▶ [Instructions to follow] Of the lines in these entries, how many contain the string "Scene"? Give the number and nothing else.

▶ [Exercise materials]

━━━━

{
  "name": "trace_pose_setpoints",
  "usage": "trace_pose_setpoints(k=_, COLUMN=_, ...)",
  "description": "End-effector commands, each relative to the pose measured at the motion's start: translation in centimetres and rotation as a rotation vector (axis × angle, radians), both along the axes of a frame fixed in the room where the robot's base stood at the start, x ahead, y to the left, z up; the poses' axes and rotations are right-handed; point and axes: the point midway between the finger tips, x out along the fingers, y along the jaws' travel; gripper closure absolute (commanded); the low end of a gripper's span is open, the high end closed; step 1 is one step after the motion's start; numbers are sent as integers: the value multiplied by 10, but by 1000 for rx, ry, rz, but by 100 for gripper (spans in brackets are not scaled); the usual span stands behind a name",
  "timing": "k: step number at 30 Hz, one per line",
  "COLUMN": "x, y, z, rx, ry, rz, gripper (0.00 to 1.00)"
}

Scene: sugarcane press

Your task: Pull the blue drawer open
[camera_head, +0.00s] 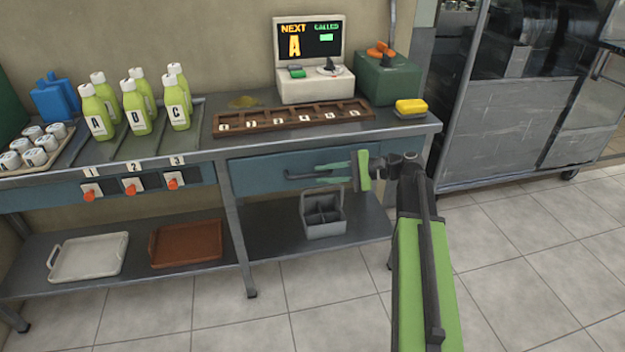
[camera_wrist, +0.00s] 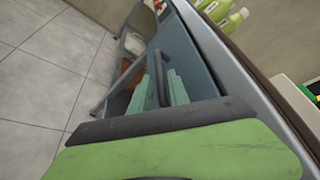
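The blue drawer (camera_head: 262,172) sits under the right part of the grey worktop, and its front looks flush with the table frame. Its dark bar handle (camera_head: 294,177) runs sideways across the front; the right part is hidden behind my gripper. My gripper (camera_head: 318,174) reaches in from the right at handle height, with one teal finger above the bar's line and one below. The fingers look apart. In the wrist view the handle (camera_wrist: 161,62) rises just beyond and between the fingertips (camera_wrist: 163,90). Contact with the handle cannot be made out.
Above the drawer are a brown letter rack (camera_head: 290,117), a display machine (camera_head: 313,85) and a yellow sponge (camera_head: 410,107). A grey divided caddy (camera_head: 324,220) stands on the lower shelf below the drawer. The tiled floor in front (camera_head: 330,315) is clear.

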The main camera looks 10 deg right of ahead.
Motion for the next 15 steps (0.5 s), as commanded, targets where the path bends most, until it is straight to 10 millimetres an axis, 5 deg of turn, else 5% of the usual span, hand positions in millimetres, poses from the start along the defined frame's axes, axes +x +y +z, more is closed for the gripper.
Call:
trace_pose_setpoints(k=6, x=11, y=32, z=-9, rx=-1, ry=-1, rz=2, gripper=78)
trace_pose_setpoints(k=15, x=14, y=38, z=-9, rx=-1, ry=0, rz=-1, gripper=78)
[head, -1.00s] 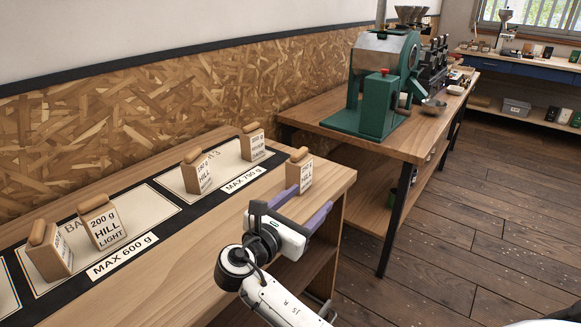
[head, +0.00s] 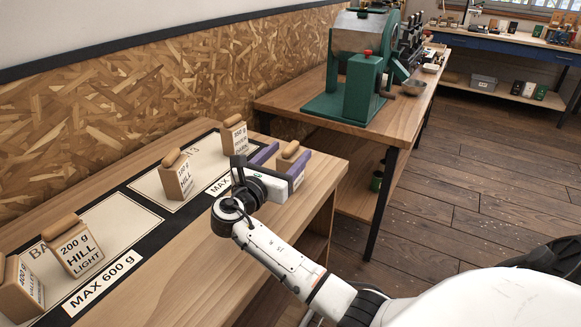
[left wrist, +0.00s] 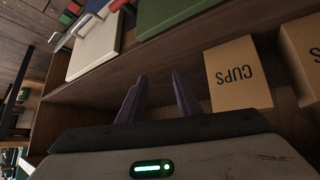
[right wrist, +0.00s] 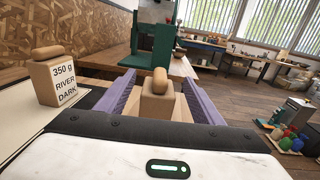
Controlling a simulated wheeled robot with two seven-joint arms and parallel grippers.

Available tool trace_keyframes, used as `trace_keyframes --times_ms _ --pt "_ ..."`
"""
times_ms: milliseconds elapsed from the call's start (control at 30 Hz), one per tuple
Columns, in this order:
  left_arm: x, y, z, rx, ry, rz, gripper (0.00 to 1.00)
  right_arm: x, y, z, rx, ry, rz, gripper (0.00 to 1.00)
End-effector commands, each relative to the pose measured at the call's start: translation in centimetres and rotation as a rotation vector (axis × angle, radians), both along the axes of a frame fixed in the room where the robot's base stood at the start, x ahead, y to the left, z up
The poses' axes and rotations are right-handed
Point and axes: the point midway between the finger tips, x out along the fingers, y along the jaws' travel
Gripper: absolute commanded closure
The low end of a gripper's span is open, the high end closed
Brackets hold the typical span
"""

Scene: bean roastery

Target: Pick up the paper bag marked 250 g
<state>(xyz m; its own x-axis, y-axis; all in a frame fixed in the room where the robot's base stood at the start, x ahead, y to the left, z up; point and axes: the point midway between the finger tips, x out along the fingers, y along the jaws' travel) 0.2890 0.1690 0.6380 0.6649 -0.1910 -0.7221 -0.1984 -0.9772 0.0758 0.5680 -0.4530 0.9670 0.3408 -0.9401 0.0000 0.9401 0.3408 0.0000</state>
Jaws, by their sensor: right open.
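A tan paper bag (head: 289,152) with a rolled top stands on the bare wood near the right end of the table. My right gripper (head: 281,160) is open around it, one purple finger on each side. The right wrist view shows this bag (right wrist: 157,104) between the open fingers (right wrist: 158,82), with gaps at its sides. Its label is hidden now; in the earlier head frame it starts with what looks like 250 g, above HILL. My left gripper (left wrist: 158,95) is open and empty in front of a shelf, away from the bags.
Other bags stand on the mats: 350 g RIVER DARK (head: 235,137), a HILL bag (head: 178,180) with hard-to-read weight, 200 g HILL LIGHT (head: 77,250) and one partly cut off (head: 22,288). A green roaster (head: 350,85) stands on the table behind. CUPS box (left wrist: 238,75) faces the left gripper.

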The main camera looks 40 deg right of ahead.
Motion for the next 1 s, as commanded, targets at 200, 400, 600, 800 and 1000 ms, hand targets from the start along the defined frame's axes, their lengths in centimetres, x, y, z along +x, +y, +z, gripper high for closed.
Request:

━━━━

▶ [Correct result] 2